In any scenario, the first thing to do is to do your homework & get ready:
- Review your credit information & make sure it’s accurate.
- Provide documentation of income, employment, 1-2 years of IRS filings, bank accounts, 401k’s & other assets.
- Summarize your monthly household expenses.
This criteria will be used to determine the amount of money you can borrow & the price of the house you can afford.
Ways to pay for home projects:
The easiest option (if possible) is to pay with cash, whether it comes from savings or private loans from family members or trusts. That said, I find that many homeowners able to pay in cash prefer to borrow money if finance rates are low, as their money is more wisely used to generate more money by investing.
This is a very common option when combined with cash, which is done through banks.
Unlike long-term mortgages, construction loans are short-term loans with a payback period between 12-18 months, which is usually enough time to complete construction. This loan is then converted into a long term loan (mortgage) ranging from 15-30 years.
These loans are typically interest-only, with variable rates tied to the prime rate. Don’t expect the bank to underwrite the entire project, as lenders will want you to have some skin in the game. You can expect to pay a portion of the costs (somewhere between 10-20%) to share in the risk of the project.
If you already own your lot, the equity in the property can be included as part of the collateral for the construction loan. If you bought the land with a lot loan, then the construction loan would be used to pay off and refinance that first loan. If you’re buying a lot with the construction loan, you’ll coordinate the closing for the purchase of the lot with the construction loan closing.

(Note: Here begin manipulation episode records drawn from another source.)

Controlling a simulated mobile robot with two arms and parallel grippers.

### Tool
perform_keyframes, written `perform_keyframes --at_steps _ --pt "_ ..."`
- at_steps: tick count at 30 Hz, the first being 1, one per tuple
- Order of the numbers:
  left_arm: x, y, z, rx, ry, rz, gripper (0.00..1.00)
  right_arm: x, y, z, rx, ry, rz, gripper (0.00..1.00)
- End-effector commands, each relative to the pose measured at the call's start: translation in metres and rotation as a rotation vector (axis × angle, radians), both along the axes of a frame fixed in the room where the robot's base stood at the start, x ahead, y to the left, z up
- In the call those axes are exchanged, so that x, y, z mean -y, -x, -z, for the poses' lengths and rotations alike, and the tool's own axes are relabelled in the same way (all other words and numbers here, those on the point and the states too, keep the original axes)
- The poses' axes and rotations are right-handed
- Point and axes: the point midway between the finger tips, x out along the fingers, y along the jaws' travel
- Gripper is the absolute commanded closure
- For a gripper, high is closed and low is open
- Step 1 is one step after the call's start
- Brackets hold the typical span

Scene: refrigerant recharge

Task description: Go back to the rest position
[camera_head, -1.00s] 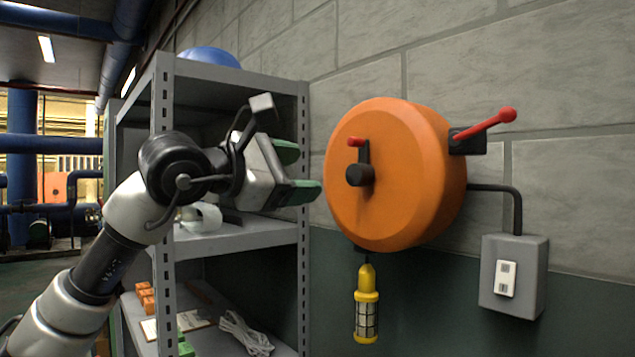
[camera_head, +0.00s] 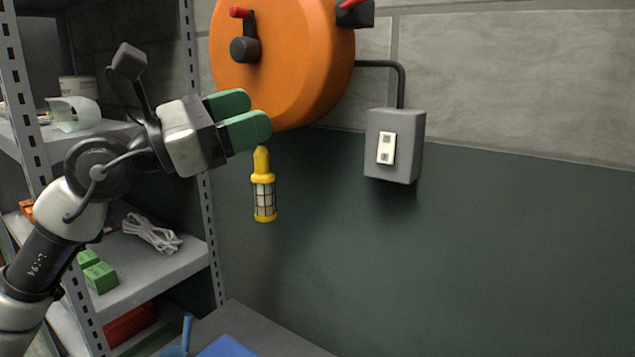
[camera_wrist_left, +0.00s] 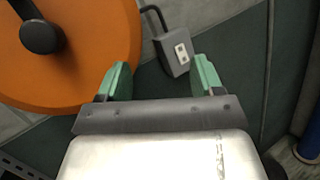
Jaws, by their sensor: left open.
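My left gripper (camera_head: 240,118) has green fingers and is in front of the lower left part of the orange reel (camera_head: 290,65) in the head view. In the left wrist view its two fingers (camera_wrist_left: 160,82) stand apart with nothing between them. The orange reel (camera_wrist_left: 75,50) fills the upper left of that view. A yellow caged work lamp (camera_head: 264,190) hangs below the reel, just under the fingertips in the picture. My right gripper is in neither view.
A grey metal shelf unit (camera_head: 188,80) stands at the left, with green boxes (camera_head: 100,277) and a white coiled cord (camera_head: 150,235). A grey outlet box (camera_head: 405,165) is on the wall, joined by a conduit. A dark surface (camera_head: 285,345) with a blue item (camera_head: 228,347) lies below.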

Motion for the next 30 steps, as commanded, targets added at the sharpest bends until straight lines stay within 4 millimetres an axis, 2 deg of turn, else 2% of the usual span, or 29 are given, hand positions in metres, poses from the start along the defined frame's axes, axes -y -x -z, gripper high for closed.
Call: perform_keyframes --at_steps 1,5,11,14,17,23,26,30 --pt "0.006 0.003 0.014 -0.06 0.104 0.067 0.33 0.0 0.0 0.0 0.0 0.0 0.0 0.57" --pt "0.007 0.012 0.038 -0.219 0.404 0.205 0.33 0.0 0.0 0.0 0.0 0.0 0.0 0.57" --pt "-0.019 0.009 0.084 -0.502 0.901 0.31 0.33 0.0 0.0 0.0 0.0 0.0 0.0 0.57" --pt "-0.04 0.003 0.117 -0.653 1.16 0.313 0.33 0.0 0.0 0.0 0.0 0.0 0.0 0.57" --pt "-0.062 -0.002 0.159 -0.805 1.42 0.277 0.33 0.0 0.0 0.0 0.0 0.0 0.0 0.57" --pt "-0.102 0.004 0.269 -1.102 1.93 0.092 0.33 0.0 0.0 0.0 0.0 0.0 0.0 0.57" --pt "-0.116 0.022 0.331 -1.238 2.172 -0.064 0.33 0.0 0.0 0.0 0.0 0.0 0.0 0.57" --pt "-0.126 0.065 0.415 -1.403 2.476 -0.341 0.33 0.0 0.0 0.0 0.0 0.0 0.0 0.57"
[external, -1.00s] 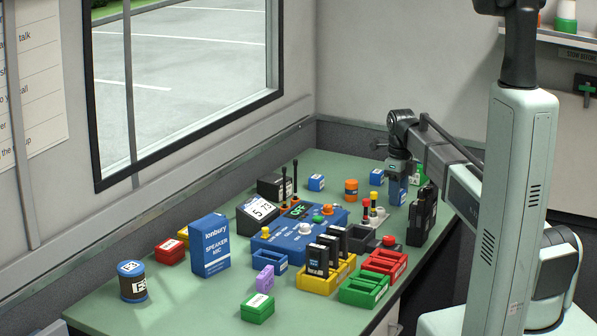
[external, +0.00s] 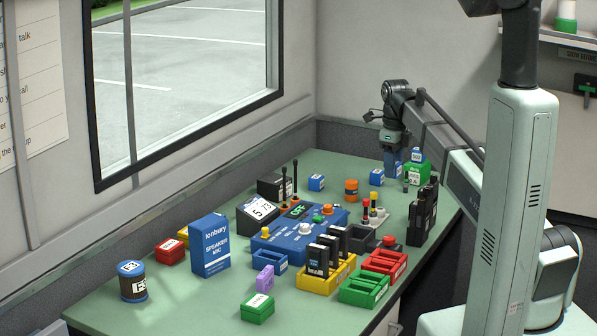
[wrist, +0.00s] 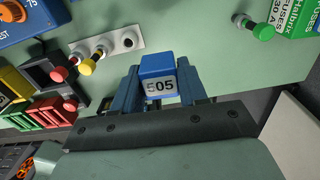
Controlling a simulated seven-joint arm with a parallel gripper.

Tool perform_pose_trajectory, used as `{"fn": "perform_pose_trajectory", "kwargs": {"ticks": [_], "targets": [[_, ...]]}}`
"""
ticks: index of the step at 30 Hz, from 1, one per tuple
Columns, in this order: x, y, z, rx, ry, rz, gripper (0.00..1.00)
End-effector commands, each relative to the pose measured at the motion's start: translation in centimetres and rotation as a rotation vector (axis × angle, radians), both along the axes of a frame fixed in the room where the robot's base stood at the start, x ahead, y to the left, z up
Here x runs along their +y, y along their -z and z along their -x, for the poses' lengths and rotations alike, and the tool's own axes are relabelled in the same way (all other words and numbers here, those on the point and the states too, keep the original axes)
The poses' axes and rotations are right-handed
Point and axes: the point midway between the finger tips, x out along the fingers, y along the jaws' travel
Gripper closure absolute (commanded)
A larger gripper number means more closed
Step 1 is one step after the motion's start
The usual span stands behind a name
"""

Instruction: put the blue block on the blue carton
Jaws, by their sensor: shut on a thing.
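The blue block (wrist: 158,77), with a white label reading 505, sits between the two blue fingers of my gripper (wrist: 157,88) in the wrist view. My gripper (external: 392,162) is shut on it and raised above the far right part of the desk in the external view. There, the block is hard to tell apart from the blue fingers. The blue carton (external: 210,246), tall and marked lonbury SPEAKER MIC, stands upright at the left of the desk, well away from my gripper. It is not in the wrist view.
A green fuse box (external: 414,173) is near my gripper. Black radios (external: 422,215) stand at the right.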

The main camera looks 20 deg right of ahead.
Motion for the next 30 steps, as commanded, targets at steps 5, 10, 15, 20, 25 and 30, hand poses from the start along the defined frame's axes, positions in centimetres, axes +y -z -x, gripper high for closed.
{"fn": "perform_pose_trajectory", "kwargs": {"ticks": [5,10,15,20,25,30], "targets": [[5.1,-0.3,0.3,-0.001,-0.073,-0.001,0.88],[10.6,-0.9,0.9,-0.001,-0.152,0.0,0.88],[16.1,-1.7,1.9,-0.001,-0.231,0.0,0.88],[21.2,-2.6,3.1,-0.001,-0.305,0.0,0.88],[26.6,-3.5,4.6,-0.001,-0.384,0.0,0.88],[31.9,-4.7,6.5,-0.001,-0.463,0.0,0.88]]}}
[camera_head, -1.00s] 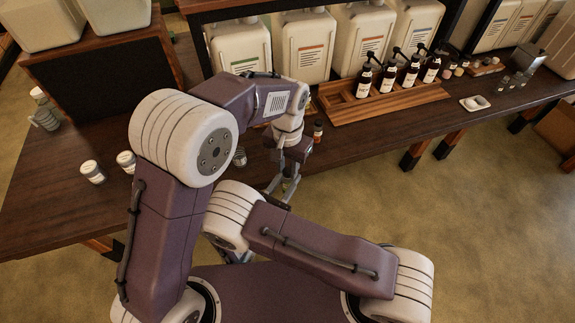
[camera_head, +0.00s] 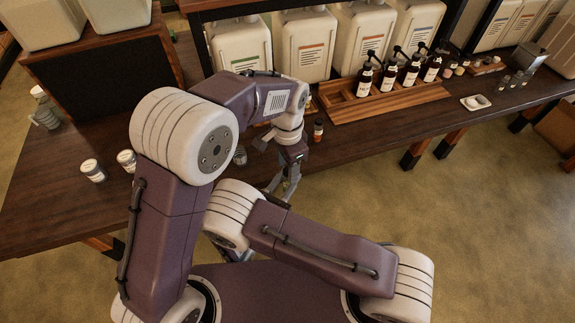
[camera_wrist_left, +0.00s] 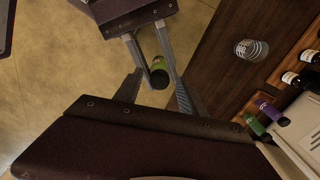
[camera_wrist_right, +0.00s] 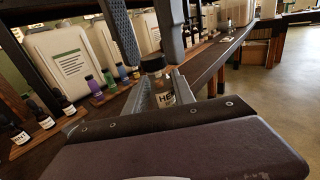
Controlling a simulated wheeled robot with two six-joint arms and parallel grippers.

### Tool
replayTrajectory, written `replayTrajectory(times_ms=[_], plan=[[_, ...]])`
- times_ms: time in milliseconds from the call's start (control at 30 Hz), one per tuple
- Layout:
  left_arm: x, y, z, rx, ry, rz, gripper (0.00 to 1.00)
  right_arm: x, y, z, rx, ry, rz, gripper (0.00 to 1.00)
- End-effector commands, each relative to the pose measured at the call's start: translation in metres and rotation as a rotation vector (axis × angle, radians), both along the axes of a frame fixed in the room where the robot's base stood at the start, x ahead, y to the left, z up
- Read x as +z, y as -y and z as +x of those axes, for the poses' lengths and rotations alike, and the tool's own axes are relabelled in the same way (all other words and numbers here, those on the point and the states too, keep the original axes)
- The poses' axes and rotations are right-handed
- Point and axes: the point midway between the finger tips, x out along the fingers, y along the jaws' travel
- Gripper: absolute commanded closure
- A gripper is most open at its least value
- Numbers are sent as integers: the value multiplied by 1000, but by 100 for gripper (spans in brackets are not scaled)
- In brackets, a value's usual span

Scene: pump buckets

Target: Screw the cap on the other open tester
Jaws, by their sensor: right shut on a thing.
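My right gripper (camera_wrist_right: 165,90) is shut on a small dark tester bottle (camera_wrist_right: 165,98) with a pale label reading "HE…". The bottle's dark top points up; I cannot tell whether it bears a cap. In the left wrist view this bottle (camera_wrist_left: 159,72) shows a green label and a black end. My left gripper (camera_head: 289,178) points down above it, with its two fingers (camera_wrist_right: 146,35) apart and nothing seen between them. In the head view the left wrist and gripper largely hide the held bottle.
A small orange-labelled bottle (camera_head: 318,131) stands beside my left wrist. Jars (camera_head: 92,171) stand on the table's left part. Pump bottles (camera_head: 388,76) stand in a wooden tray (camera_head: 430,93), with a white dish (camera_head: 475,103) to the right. Large canisters line the back.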

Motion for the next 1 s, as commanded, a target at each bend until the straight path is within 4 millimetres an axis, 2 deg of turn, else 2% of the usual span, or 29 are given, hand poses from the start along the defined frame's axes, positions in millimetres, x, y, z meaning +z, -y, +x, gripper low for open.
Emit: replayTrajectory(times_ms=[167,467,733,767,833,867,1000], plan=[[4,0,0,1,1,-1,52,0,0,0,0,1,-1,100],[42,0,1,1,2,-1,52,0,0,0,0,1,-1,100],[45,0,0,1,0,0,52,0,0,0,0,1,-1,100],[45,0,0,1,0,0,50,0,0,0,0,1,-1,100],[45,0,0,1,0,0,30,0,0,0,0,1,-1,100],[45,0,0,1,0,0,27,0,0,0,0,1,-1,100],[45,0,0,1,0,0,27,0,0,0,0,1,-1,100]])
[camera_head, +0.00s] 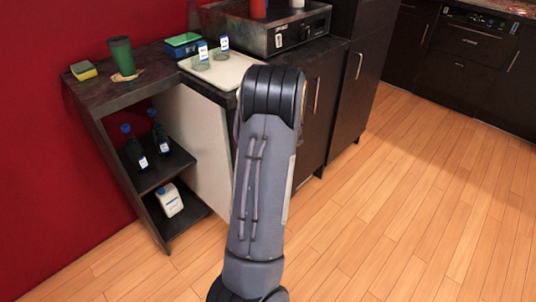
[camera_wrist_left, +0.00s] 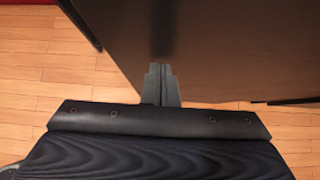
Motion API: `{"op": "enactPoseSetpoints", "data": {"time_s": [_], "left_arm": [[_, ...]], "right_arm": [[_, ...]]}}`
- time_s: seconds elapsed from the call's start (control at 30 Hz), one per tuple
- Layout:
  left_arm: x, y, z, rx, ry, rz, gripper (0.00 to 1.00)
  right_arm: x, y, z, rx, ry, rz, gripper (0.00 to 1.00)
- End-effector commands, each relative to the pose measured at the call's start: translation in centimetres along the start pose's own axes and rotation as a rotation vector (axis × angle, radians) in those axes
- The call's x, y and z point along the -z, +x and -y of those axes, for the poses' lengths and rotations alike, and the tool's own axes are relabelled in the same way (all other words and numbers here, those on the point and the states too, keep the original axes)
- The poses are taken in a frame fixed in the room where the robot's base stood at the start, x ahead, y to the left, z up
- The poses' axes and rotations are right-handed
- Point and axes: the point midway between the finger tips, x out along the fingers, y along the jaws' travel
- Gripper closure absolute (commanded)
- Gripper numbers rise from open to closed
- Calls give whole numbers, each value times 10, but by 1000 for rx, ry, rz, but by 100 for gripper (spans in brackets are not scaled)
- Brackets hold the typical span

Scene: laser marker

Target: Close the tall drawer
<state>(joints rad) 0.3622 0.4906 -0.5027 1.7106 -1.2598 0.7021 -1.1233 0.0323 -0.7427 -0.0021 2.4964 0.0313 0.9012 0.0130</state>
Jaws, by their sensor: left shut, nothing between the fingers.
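Dark tall cabinet fronts with upright metal handles stand right of my arm in the head view, one nearer (camera_head: 318,105) and one farther (camera_head: 352,95). I cannot tell which is the tall drawer or how far it stands out. In the left wrist view a dark, glossy panel (camera_wrist_left: 225,50) fills the upper right. My left gripper (camera_wrist_left: 160,68) is shut and empty in front of it, with a faint reflection ahead of the fingertips. Contact cannot be told. The gripper is hidden in the head view, behind a grey arm link. My right gripper is not in view.
An open shelf unit (camera_head: 155,172) with bottles stands on the left. The wooden floor (camera_head: 420,190) on the right is clear.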

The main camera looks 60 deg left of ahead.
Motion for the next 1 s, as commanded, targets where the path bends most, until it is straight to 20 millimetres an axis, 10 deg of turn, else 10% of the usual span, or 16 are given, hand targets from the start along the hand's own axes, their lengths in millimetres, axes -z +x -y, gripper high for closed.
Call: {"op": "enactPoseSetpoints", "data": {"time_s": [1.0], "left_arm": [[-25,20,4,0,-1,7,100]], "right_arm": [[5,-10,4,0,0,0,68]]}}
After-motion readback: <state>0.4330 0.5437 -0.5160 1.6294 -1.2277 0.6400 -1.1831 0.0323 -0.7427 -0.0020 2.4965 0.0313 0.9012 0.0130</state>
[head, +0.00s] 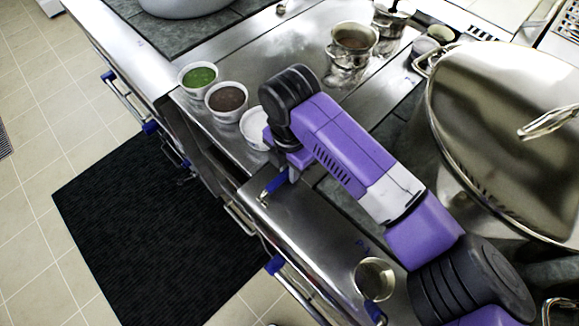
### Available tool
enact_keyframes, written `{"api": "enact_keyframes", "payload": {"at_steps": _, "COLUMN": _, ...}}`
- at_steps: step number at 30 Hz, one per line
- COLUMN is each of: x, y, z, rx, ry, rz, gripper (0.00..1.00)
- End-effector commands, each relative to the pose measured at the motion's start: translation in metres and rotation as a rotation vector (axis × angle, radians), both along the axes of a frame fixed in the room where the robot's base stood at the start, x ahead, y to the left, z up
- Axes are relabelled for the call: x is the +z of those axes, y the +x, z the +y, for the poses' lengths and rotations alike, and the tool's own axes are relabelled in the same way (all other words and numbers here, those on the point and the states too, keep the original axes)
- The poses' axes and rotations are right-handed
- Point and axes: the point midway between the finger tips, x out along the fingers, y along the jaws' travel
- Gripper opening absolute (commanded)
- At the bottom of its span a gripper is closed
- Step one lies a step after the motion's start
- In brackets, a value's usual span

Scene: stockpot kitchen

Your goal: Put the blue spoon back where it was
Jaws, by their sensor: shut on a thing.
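My gripper (284,177) points down above the steel counter (305,222), close to its front edge. It is shut on the blue spoon (271,186), of which a short blue piece with a paler lower end shows beside the fingers. The rest of the spoon is hidden or too small to make out. I cannot tell whether the spoon touches the counter.
Bowls of green (200,76) and brown (227,98) food and a partly hidden white bowl (254,127) stand along the counter edge. A metal cup (374,279) stands nearer. A large lidded pot (505,130) fills the right. Blue-ended handles line the front.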

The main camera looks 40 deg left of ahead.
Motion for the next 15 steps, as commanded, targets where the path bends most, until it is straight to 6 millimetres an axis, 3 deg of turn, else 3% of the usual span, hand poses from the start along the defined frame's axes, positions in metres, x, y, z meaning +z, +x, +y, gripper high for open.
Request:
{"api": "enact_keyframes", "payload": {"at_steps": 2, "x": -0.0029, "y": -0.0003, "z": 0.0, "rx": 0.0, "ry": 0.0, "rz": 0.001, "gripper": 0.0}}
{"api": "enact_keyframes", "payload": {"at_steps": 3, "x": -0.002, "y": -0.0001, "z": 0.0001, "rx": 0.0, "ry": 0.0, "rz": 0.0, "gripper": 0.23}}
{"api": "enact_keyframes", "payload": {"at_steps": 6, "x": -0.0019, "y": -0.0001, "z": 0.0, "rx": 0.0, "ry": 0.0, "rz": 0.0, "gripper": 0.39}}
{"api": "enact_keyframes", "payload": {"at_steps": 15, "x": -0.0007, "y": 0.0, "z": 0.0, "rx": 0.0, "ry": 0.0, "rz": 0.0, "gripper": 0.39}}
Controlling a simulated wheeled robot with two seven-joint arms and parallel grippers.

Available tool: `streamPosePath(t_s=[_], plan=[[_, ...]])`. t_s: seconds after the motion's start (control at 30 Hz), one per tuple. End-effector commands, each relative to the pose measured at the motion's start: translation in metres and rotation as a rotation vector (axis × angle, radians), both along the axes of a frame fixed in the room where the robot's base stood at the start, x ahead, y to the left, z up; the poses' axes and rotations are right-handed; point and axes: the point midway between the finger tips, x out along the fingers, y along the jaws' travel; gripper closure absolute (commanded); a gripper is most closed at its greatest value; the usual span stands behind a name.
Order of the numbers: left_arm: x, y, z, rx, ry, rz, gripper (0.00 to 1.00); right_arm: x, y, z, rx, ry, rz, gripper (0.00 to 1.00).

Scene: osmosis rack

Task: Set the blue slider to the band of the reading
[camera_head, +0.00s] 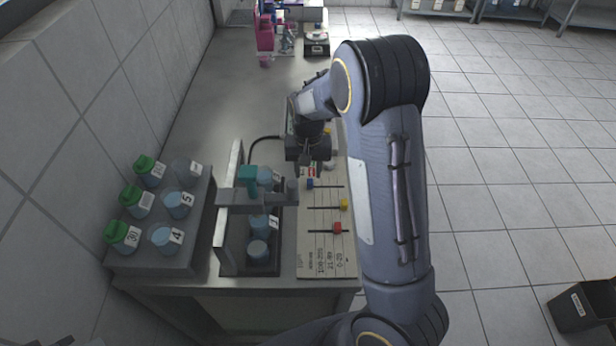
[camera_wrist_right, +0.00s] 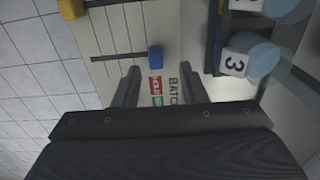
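The slider board (camera_head: 318,245) lies flat at the bench's right front edge, with printed bands at its near end. Its blue slider (camera_head: 310,184) sits at the left end of its slot; it also shows in the right wrist view (camera_wrist_right: 155,57). A yellow slider (camera_head: 344,204) and a red slider (camera_head: 337,228) sit on nearer slots. My right gripper (camera_head: 308,168) is over the board's far end. In the wrist view its fingers (camera_wrist_right: 160,80) are apart and empty, with the blue slider just beyond the tips. My left gripper is out of view. No reading is legible.
A grey rack (camera_head: 228,255) with numbered beakers and a teal-topped part (camera_head: 248,178) stands just left of the board. A stepped stand (camera_head: 150,265) of green-capped jars and cups is further left. A cable (camera_head: 262,138) runs behind. Red and green labels (camera_wrist_right: 156,88) lie between the fingers.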

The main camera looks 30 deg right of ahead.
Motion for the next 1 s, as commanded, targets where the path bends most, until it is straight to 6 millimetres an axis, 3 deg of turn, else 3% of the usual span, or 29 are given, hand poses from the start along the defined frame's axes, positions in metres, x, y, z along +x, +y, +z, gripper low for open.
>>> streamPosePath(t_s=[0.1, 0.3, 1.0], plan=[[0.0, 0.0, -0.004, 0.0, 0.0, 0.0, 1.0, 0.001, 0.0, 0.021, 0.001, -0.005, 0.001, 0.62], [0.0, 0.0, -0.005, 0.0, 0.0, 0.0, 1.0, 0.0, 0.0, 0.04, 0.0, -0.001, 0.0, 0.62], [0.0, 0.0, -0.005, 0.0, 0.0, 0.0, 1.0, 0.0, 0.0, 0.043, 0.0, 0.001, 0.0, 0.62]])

The bank will typically want to see preliminary plans when you first start discussing the project with them; then they’ll require a final set of construction drawings. An appraisal will be done based on the drawings & the bank will give you a loan based on the future value of the home. During construction, you’ll draw money based on invoices from the contractor, with the bank sending their own inspector to verify the work in progress before they release the funds.
Note that the initial bank appraisals are typically conservative, as most houses will usually appraise much higher once completed. You may need to set aside enough cash at the end of the project to make up the difference if needed.
Home Equity Line of Credit (HELOC):
This is a loan on the equity in your house, which is a great option when adding onto or remodeling a house you’ve lived in for some time & have built up equity over time.
You’re essentially borrowing money from the bank against the value of your house & paying off the loan over time. This type of loan clearly isn’t an option if you bought a house as a tear-down, as you’d no longer have an equity in the house; you would only have equity in the value of the land.
If part of the house is being saved though, a creative bank might let you start the project with a HELOC & then convert it to a construction loan during construction.
This is a short term (6-9 month) loan designed to cover the gap when you’re buying a new house but haven’t sold your existing house yet, so you don’t have all the cash you need. You could also use the money to remodel your current house.
Note that these loans have higher rates than a regular mortgage & things can get messy if the house doesn’t sell before the time limit expires.
While clearly not a conventional option, it is possible if you have high limits available to you. While you may not be able to finance the whole project this way, things like appliances, plumbing fixtures & light fixtures can surely be bought on credit & paid off over time… just be mindful of the interest rates.
Loans specifically for custom homes:
If your credit history is very good & you’ve got a minimal amount of money for a down payment, a federal government-backed loan may be your best choice. Down payments can be as low as 3.5%, with generous credit underwriting.
These loans have the advantage of no down payment, but you must be a veteran to qualify.
This type of loan may be your best bet if you have more than 10-20% for a down payment. These loans are designed to be sold to Fannie Mae & Freddie Mac, which are the government-chartered mega-investors.
Down payments below 10% may be allowed but will require a high private mortgage insurance premium. Conventional underwriting rules are stricter than FHA or VA loans, & banks may add their own fees, which increase your cost.
Construction loans: (see previous)
This type of loan doesn’t apply to most custom homes built by your typical contractor, but might apply to a large scale builder who’s developing a subdivision & is working closely with banks, mortgage companies, or their own in-house subsidiaries.
While there may be significant value in builder-financed packages, sometimes they’re not the most favorable when it comes to interest rates, fees, & the range of loan types. It’s always best to shop around.
The best way for you to finance your project will depend on many factors. Do your homework, shop around & find the best one that works for you.